Theatre Review: Exit the King - Ustinov Studio, Theatre Royal, Bath
This review was originally written for The Public Reviews
King Berenger I has lived for over 400 years, yet still he’s not ready to die. He’s been too busy inventing the tractor, mastering nuclear fusion and attending an endless round of charity balls with his glamorous young second wife, Queen Marie. Now it all boils down to the last hour and a half of his life, which we in the audience are there to witness in real time, whether he likes it or not.
Eugène Ionesco wrote Exit the King in 1962 after a frightening bout of illness, and it shows. Berenger features as an everyman in several of Ionesco’s other Absurdist plays; here he’s the centre of a surreal universe, in the process of collapsing in tandem with his own demise. He’s monarch of a land now rocked by earthquakes, where the sun is late to rise and the wars he worked so hard to win have suddenly all been lost.
Alun Armstrong plays Berenger as a king denying the abyss, ill-prepared for anything except the eternal continuance of his realm. Tottering around his central throne on Anna Fleischle’s cracked and tremor-ridden set, his is a forensic depiction of a verbose and heart-wringing decline. He unpeels the layers of Berenger’s ill-maintained longevity with a staggering, sweating physical deterioration and an increasingly feeble mental resistance, while nevertheless clinging determinedly to the precipice of life.
Armstrong is ably supported by a very strong cast; as Berenger inevitably weakens, it’s down to his imperious and battle-hardened first wife, Queen Marguerite, in a superbly nuanced portrayal by Siobhan Redmond, to help him face reality. Berating him for his lack of preparation, she also dampens down Beth Park’s solipsistic Queen Marie with an ‘Oh, please God, don’t start hoping again!’ She and the Doctor (William Gaunt) chillingly count down the minutes to Berenger’s death, refusing to be distracted by the frequent proclamations of the decrepit Guard (Roy Sampson) and whirlwind interventions of Marty Cruickshank’s much put-upon maid, Juliette.

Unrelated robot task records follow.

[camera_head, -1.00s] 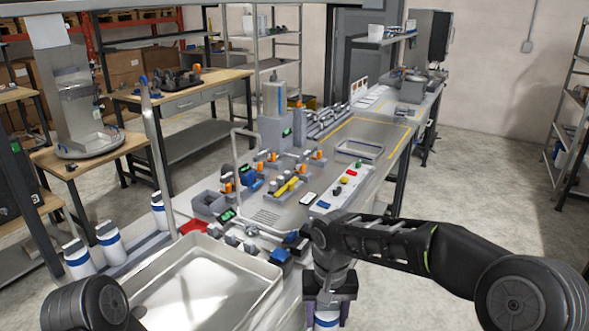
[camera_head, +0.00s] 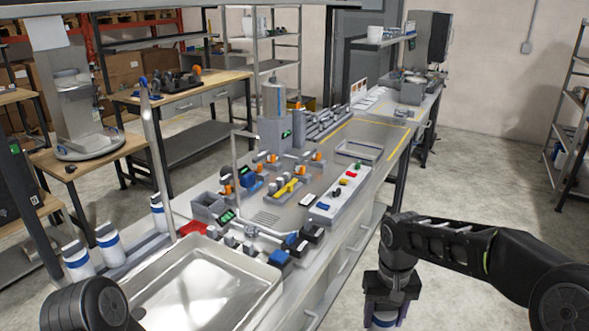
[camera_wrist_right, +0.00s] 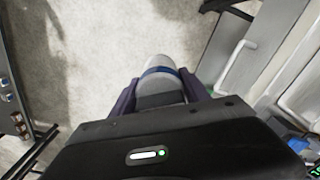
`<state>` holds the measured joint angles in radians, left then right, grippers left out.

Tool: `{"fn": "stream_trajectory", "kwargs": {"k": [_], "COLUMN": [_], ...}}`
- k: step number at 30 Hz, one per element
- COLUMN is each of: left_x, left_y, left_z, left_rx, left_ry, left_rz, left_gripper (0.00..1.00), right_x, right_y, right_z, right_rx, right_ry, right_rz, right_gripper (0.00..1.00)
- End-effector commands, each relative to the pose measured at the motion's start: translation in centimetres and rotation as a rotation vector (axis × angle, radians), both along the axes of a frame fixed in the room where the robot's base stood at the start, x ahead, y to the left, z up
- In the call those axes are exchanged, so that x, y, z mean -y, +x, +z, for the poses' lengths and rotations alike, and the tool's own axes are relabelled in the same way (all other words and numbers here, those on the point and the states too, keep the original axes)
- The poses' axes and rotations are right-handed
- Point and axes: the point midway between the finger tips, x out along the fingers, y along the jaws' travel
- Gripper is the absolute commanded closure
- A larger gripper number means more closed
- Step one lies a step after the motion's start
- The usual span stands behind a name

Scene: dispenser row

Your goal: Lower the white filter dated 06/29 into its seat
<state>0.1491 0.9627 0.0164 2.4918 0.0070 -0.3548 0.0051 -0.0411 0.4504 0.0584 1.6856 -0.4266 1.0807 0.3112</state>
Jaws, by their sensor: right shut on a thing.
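My right gripper (camera_head: 386,309) is shut on a white filter (camera_head: 383,321) with a blue band. It holds the filter over the floor, off the right side of the bench. In the right wrist view, the filter (camera_wrist_right: 158,66) sits between the dark fingers, with its white rounded end pointing away from the gripper. Its date cannot be read. Three similar white filters with blue bands, (camera_head: 77,262), (camera_head: 110,243) and (camera_head: 159,213), stand upright in a row left of the sink. Their dates cannot be read either. I cannot make out an empty seat. My left gripper is out of view.
The steel sink (camera_head: 195,290) fills the near bench. Behind it stand valves with orange knobs, a grey box (camera_head: 208,207) and a button panel (camera_head: 340,197). A tall pipe (camera_head: 150,140) rises beside the filter row. Floor (camera_head: 480,165) right of the bench is open.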

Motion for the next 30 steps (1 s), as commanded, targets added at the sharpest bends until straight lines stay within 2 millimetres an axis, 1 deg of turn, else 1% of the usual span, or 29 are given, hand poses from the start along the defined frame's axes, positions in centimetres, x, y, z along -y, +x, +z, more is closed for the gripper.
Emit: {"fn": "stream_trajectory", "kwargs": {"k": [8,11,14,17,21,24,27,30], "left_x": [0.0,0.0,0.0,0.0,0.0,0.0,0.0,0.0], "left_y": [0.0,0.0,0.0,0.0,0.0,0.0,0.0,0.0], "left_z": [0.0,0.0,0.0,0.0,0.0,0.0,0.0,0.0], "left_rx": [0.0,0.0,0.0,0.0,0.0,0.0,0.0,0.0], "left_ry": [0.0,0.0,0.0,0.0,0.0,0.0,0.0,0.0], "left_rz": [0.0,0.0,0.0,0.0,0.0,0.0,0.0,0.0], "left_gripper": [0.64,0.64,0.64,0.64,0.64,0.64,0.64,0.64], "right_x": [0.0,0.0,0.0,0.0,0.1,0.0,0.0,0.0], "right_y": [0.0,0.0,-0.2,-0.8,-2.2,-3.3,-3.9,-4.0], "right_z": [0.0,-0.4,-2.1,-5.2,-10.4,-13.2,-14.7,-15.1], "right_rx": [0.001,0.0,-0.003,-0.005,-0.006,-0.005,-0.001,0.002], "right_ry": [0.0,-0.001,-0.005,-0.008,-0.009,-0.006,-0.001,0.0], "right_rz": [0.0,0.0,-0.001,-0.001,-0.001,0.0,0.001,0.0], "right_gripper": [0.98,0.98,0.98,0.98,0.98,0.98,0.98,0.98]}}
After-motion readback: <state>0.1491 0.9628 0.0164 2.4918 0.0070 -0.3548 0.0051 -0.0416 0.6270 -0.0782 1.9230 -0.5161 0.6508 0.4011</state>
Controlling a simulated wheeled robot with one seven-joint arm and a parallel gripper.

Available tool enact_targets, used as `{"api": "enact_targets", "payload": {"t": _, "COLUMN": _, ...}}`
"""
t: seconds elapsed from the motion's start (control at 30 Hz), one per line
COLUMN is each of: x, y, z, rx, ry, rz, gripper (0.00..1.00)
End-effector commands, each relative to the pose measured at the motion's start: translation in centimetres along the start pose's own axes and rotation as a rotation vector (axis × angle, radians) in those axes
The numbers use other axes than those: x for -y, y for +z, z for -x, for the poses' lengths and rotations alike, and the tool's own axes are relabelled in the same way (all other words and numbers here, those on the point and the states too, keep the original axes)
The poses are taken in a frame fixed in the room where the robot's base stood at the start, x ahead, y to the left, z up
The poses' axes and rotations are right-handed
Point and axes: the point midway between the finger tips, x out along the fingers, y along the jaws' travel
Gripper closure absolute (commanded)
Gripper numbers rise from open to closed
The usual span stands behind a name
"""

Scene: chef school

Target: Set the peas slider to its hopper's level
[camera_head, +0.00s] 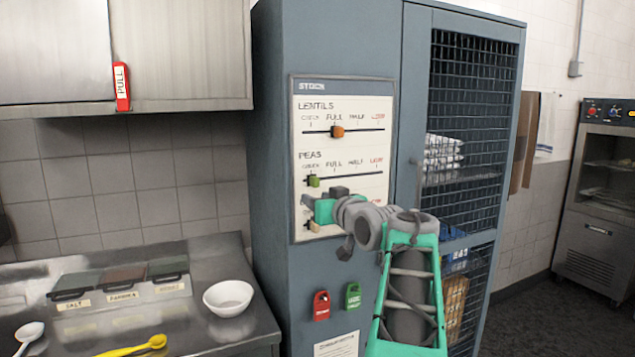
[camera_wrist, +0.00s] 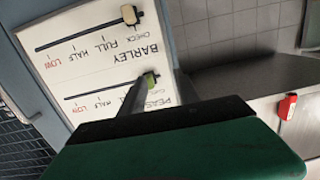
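The white STOCK panel (camera_head: 342,85) is on the front of a blue-grey cabinet. Its green peas slider (camera_head: 313,181) sits at the left end of its track, under CHECK; it also shows in the wrist view (camera_wrist: 152,78). The orange lentils slider (camera_head: 337,132) sits at FULL. The cream barley slider (camera_wrist: 130,14) sits at CHECK. My gripper (camera_head: 318,207) is just below the peas row, partly covering the panel. In the wrist view a dark finger reaches close to the peas knob; contact is unclear. Its opening cannot be told. No peas hopper can be identified.
A mesh door (camera_head: 470,100) fronts the cabinet's right part, with white bags (camera_head: 443,152) behind it. Red (camera_head: 321,305) and green (camera_head: 353,296) tags are below the panel. A steel counter (camera_head: 200,265) at left holds a white bowl (camera_head: 228,298) and spice tubs. Dark floor shows at right.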

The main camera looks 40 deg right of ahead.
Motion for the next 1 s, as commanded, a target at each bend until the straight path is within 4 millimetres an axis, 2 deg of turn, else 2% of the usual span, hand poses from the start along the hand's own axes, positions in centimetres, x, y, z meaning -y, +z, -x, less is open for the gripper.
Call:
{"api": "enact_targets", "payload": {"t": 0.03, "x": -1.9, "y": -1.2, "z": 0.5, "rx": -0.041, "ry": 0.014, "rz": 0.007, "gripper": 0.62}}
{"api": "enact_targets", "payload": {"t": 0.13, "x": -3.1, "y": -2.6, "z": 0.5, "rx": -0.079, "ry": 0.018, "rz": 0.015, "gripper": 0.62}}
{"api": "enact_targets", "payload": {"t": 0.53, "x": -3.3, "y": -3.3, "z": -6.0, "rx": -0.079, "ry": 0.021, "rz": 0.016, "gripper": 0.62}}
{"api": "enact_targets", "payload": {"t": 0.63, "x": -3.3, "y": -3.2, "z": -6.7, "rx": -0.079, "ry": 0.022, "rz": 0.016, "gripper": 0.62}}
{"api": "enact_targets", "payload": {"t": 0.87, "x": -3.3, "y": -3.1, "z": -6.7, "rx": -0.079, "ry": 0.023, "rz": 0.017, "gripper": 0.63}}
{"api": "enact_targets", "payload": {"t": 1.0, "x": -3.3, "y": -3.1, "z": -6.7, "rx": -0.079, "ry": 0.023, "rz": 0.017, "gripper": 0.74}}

This new translation from the French by Jeremy Sams has pared Ionesco’s work back to a running time of less than two hours, yet has found room to enhance its feeling of timelessness with references to central heating and pole dancing. And the dialogue still sparkles; as Queen Marguerite accuses Berenger of flirting with death a thousand times, he replies, ‘I only flirted with her, she was never really my type!’
Under Laurence Boswell’s direction, there are no false sympathies for King Berenger. The characters and trappings he has surrounded himself with are gradually stripped away, as he edges towards the central fear that we all must die alone. Veering from the bleakly comedic to highly farcical and ultimately tragic, Ionesco confronts not only his own mortality, but also all of ours. Not always the easiest or most comfortable of plays to watch, Exit the King is a philosophically questioning and fitting finale to a truly outstanding season at the Ustinov.